Ultimately, this research contributes to the growing body of scholarship addressing Netflix’s use of ‘streaming lore’ (Burroughs, 2019) as part of the company’s broader efforts to redefine the characteristics of successful television series in the context of transnational platforms and global audiences. In one sense, the emergent discourses of streaming success represent significant continuities between the medium’s past and present. The television industry has long discursively produced the audience through measurement in their efforts to manage uncertainty (Ang, 1991). As a re-articulation of existing industry lore, however, these contemporary discourses strip audiences of even very broad characteristics including national identity and demographic segmentation. The audience that remains, the discursively constructed Netflix audience, is global, undifferentiated and representative of the company’s attempts to monopolise the ability to define popular television in the streaming era.
Defining successful TV
Historically, commercial broadcasters in the United States of America defined success in terms of advertising revenue. In Gitlin’s (1983) seminal analysis of network executives, he offers the following assertion from Arnold Becker, then vice president for television research at CBS, ‘I’m not interested in culture. I’m not interested in pro-social values. I have only one interest. That’s whether people watch the programme. That’s my definition of good, that’s my definition of bad’ (27).
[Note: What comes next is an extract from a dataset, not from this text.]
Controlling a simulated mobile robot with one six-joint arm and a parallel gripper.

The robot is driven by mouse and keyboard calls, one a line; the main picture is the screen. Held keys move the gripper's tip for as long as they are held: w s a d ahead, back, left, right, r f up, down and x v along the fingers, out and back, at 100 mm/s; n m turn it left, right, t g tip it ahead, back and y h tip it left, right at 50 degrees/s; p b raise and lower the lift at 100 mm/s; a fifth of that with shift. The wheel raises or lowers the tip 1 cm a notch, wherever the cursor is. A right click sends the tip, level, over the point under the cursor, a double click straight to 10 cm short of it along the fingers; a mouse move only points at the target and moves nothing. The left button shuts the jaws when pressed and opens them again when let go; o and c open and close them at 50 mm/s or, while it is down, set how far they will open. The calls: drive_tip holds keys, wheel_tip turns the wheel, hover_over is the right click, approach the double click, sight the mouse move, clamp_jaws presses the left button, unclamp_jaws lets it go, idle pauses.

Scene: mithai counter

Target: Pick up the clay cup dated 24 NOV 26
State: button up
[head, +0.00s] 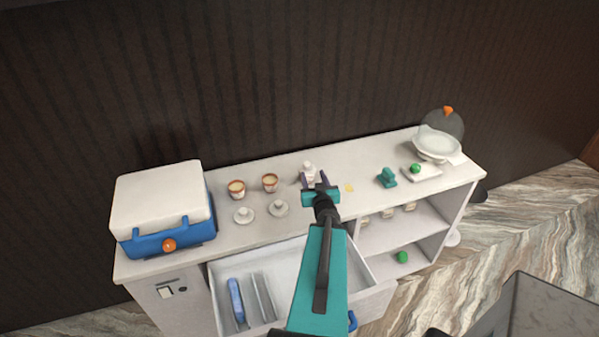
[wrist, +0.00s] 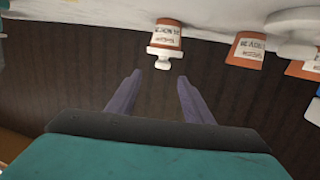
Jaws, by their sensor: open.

This statement is indeed representative of the dominant conception of success throughout the network era when a programme’s popularity was determined retroactively by Nielsen audience ratings. These ratings, which cannot be considered research in an academic sense (Meehan, 1990), are based on a variety of data collection methods including time diaries and monitoring devices known as ‘people meters’. The company samples approximately 20,000 households which include approximately 50,000 individuals. Rather than reflecting an actual number of viewers at a given time, ratings are a currency for the economic transactions between advertisers and networks establishing the cost of advertising spots during a given programme or time of day. Nielsen ratings remained central to conceptions of success even as the growth of cable and satellite television led the industry to pursue niche audiences. However, it should be noted that in the 1980s and 1990s ratings success with specific, targeted demographic groups became more important for some networks than success among general audiences (Feuer, 1984).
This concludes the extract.